## TASK DIRECTIONS
Starting at the first line of the data below, retype every line up to and including the one containing "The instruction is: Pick".

## DATA SHOWN
------------------------

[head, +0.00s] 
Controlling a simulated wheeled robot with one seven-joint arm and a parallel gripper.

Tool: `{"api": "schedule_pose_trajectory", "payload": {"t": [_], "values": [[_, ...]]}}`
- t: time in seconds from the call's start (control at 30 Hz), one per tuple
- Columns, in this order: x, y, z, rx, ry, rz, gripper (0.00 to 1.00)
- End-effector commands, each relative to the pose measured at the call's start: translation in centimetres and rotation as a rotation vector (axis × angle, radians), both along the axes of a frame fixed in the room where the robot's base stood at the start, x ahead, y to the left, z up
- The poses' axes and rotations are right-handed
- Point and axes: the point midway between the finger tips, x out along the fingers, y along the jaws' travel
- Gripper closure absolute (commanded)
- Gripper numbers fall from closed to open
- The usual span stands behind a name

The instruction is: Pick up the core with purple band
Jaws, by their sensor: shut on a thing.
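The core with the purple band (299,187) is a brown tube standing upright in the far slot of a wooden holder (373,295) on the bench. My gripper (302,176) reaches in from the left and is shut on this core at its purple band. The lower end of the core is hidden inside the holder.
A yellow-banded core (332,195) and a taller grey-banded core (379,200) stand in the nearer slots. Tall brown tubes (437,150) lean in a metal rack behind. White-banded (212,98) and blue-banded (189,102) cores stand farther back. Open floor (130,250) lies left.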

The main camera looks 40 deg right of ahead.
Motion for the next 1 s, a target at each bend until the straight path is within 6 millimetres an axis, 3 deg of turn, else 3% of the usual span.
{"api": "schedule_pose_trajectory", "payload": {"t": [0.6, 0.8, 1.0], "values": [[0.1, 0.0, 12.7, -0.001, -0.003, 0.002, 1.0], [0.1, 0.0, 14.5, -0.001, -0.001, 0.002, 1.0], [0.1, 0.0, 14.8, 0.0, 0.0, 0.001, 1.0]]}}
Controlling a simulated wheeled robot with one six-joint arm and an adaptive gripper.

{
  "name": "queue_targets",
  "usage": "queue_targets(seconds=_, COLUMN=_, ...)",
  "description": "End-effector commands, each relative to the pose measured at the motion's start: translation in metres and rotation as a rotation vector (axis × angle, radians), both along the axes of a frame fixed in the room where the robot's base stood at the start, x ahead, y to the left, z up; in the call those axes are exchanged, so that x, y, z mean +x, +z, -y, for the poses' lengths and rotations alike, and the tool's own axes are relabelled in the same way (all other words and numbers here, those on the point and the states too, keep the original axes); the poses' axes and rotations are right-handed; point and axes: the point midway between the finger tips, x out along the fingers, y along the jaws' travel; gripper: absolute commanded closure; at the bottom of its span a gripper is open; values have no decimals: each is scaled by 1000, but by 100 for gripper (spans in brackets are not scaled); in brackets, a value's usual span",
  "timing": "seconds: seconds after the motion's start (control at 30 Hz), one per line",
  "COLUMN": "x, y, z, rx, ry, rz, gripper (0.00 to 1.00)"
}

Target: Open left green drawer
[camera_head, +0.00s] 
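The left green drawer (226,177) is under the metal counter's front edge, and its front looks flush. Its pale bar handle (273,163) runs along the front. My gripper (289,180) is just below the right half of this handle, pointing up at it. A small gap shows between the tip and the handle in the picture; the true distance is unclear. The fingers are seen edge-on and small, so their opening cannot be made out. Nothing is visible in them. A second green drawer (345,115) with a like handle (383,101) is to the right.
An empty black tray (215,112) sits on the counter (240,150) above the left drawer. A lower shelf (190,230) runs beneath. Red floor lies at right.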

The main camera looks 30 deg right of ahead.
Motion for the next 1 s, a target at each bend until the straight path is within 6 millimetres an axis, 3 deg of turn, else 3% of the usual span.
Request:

------------------------

## RESPONSE TO THIS TASK
[head, +0.00s] 
Controlling a simulated wheeled robot with one seven-joint arm and a parallel gripper.

Tool: `{"api": "schedule_pose_trajectory", "payload": {"t": [_], "values": [[_, ...]]}}`
- t: time in seconds from the call's start (control at 30 Hz), one per tuple
- Columns, in this order: x, y, z, rx, ry, rz, gripper (0.00 to 1.00)
- End-effector commands, each relative to the pose measured at the call's start: translation in centimetres and rotation as a rotation vector (axis × angle, radians), both along the axes of a frame fixed in the room where the robot's base stood at the start, x ahead, y to the left, z up
- The poses' axes and rotations are right-handed
- Point and axes: the point midway between the finger tips, x out along the fingers, y along the jaws' travel
- Gripper closure absolute (commanded)
- Gripper numbers fall from closed to open
- The usual span stands behind a name

The instruction is: Pick up the core with purple band

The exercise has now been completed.